OPLAN 5027 is the operations plan that is the "go to war in Korea" plan. Tasks performed during the Destruction Phase of the OPLAN reportedly involve a strategy of maneuver warfare north of the Demilitarized Zone with a goal of terminating the North Korea regime, rather than simply terminating the war by returning North Korean forces to the Truce Line. In this phase operations would include the US invasion of north Korea, the destruction of the Korean People's Army and the north Korean government in Pyongyang. US troops would occupy north Korea and "Washington and Seoul will then abolish north Korea as a state and 'reorganize' it under South Korean control.

The revelation on North Korea's nuclear weapons program sparked fears around the world. Once again, an unexpected move by North Korea has left the United States and its key North Asian allies, South Korea and Japan, doubtful about the communist state's motives and its willingness to abide by global agreements and the norms of international diplomacy. Washington's revelation that North Korea has a nuclear weapons program raised concerns around the globe, especially coming after months in which Pyongyang appeared to be reaching out to the rest of the world.

North Korea has a long history of turmoil in its relations with South Korea and the United States. Fighting in the Korean War halted in 1953, but the conflict, technically, is not over. The warring sides signed only an armistice, not a peace treaty. Today, communist North and capitalist South Korea remain divided by a Demilitarized Zone running the width of the peninsula. On either side of the DMZ barbed wire and minefields are laid to deter invaders. The two countries have a million troops at the ready. More than 37,000 US soldiers remain in South Korea, to help fight if the North attacks.

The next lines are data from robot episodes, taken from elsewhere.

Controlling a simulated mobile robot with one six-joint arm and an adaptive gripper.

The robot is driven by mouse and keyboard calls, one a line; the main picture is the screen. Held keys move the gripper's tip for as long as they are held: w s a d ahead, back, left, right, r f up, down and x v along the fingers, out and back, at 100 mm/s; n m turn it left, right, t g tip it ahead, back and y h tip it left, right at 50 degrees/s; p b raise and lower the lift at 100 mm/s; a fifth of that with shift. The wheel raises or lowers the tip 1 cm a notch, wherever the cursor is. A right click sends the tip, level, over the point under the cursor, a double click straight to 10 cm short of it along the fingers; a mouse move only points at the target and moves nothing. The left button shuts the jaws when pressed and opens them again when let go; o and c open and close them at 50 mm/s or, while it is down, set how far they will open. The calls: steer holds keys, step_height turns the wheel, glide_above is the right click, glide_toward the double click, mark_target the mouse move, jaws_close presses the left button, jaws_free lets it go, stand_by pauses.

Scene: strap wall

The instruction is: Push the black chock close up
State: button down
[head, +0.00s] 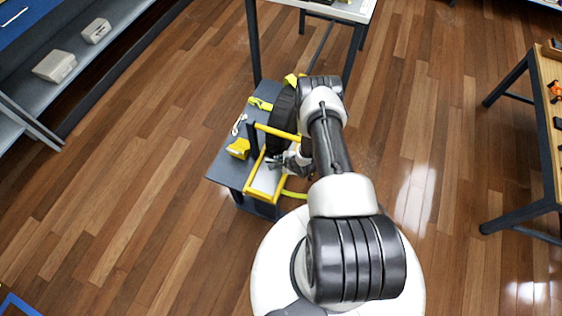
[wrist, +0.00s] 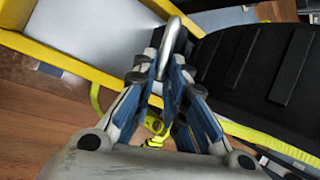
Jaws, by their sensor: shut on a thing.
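My gripper (head: 291,159) is low beside the yellow frame on the grey stand (head: 228,170). In the wrist view my gripper (wrist: 168,72) is shut on a silver metal hook (wrist: 176,28), whose curved end rises between the fingertips. A black ridged tyre (head: 283,120) stands behind the yellow frame; it also shows in the wrist view (wrist: 260,65), right of the fingers. A yellow wedge (head: 239,148) sits at the stand's left. I cannot pick out a black chock for certain; the tyre and my arm hide part of the stand.
The yellow frame (head: 265,185) edges the stand's front, with a yellow rail (head: 277,131) above. A yellow strap (head: 294,194) hangs at the right; another yellow strap piece (head: 260,103) lies at the back. A wooden-topped table (head: 551,85) stands far right.

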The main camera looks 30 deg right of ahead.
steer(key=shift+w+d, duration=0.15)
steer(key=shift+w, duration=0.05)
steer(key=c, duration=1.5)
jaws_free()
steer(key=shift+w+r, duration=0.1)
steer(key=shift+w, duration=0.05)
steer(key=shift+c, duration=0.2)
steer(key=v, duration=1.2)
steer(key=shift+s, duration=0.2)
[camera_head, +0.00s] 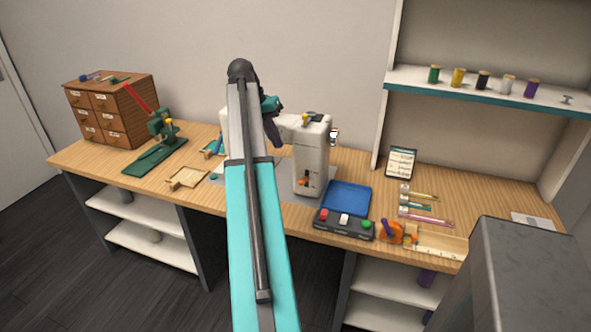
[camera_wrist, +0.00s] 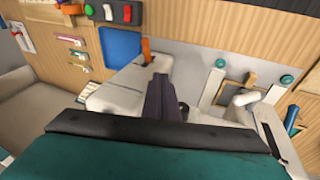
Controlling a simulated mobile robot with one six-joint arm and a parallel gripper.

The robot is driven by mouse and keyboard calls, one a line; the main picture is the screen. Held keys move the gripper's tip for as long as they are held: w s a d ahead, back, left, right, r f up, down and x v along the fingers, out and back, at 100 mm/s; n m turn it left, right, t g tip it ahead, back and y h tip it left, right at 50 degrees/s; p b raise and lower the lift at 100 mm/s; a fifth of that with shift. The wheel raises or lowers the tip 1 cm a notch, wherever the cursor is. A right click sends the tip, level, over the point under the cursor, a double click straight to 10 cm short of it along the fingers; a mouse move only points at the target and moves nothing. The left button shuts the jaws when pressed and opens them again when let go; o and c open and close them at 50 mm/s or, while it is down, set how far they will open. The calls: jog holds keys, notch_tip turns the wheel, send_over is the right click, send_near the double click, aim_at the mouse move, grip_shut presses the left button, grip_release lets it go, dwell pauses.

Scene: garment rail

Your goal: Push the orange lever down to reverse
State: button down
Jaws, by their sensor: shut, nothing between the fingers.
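The orange lever (camera_head: 304,181) is on the lower front of the white sewing machine (camera_head: 309,150). In the wrist view the lever (camera_wrist: 146,50) stands out past the machine's edge, just beyond my fingertips. My gripper (camera_head: 277,143) is dark and shut, with nothing in it. It is over the sewing machine, to the left of its tall column in the head view. In the wrist view my gripper (camera_wrist: 161,80) points toward the lever with a small gap that appears to remain between them. My arm hides the left part of the machine in the head view.
A blue tray (camera_head: 347,198) and a dark control box (camera_head: 344,224) with coloured buttons lie right of the machine. An orange tape dispenser (camera_head: 391,233) is farther right. A green press (camera_head: 160,135) and wooden drawers (camera_head: 112,110) stand at the left.

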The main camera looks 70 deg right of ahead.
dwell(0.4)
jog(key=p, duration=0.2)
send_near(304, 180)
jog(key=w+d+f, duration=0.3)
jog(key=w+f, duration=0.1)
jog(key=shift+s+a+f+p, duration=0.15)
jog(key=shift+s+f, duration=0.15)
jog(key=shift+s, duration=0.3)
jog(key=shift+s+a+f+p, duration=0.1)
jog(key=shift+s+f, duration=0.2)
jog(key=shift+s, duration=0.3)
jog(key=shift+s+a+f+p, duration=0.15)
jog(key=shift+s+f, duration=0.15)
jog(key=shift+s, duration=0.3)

In the past five decades, relations between North and South have repeatedly swung from rapprochement to the brink of war. Almost every time the two governments edged closer, some event pushed them apart. And in most cases, the event was a North Korean action. North Korea's hot-and-cold maneuvers are a well-calculated tactic. Originally, North Korea was established by its founder Kim Il Sung who was a guerilla fighter against the Japanese. So he brought that type of mentality to the way that he governed. And indeed North Korea has always been a kind of guerilla state.

Throughout the decades, North Korea sent spies into the South, attempting to kill national leaders. In 1968, North Korea seized the USS Pueblo, a US spy ship, in international waters, and held its crew for a year. Their unification strategy during the early decades, at least until the 1980s, was to win by force. That means building up their military. And secondly, by weakening South Korea. If a South Korean president is assassinated, there will be turmoil. They were attempting to destabilize South Korean society.

But in the early 1970's, North and South Korea began a series of covert contacts. They surprised the world in 1972, pledging to peacefully pursue reunification. In 1974 that pledge died, in part because a North Korean defector brought to Seoul maps of extensive tunnels the North was digging beneath the DMZ. The tunnels could be used to launch a surprise attack against the South. In August 1976, North Korean soldiers nearly brought the two sides to war when they attacked a South Korean team pruning trees in the DMZ. Two American Army officers were killed with axes in the fight.

Relations hit a low point in October 1983, when Pyongyang tried to assassinate South Korean President Chun Do-hwan during a state visit to Burma. He survived, but several South Korean officials were killed by a powerful bomb planted by North Korean soldiers. In the early 1990s, the North's already impoverished economy grew weaker, largely due to inefficient central planning. Despite food aid from the United States, South Korea, Japan and the United nations, a famine raged. Aid donors worried their offerings were going to the military instead of to the people.

Then another critical concern emerged: the North's suspected nuclear weapons program. In 1992 North Korea allowed inspections by the International Atomic Energy Agency for the first time. But instead of winning praise, North Korea was accused of violating the nuclear Non-Proliferation Treaty, which it signed in 1985. It blocked further inspections. But the United States and North Korea signed the Agreed Framework in October 1994, under which North Korea pledged to freeze its suspected nuclear program in exchange for two light-water nuclear reactors and supplies of heating fuel.

The pattern of progress and obstacles continued . In 1998, North Korea test fired a missile over Japan, showing it could easily hit the country with large weapons. But in 2000, North Korea held an unprecedented summit with South Korea, agreeing to a series of projects to work toward reunification.

Following the first-ever North-South summit in Pyongyang on June 13-15, 2000, inter-Korean contacts developed rapidly with a series of ministerial-level and other government meetings, reunions and a letter exchange among separated family members, and economic agreements on avoidance of double taxation, investment guarantees, and dispute settlement procedures. The North and South Korean governments agreed to re-establish a rail and road link across the DMZ. South Korean tourism to the Kumgang Mountain area of North Korea may be expanded with the possible opening of another overland route, and the North announced plans for new Special Economic Zones at Kaesong and Sinuiju. The process of reconciliation slowed in 2001 and many of these initiatives had yet to be implemented.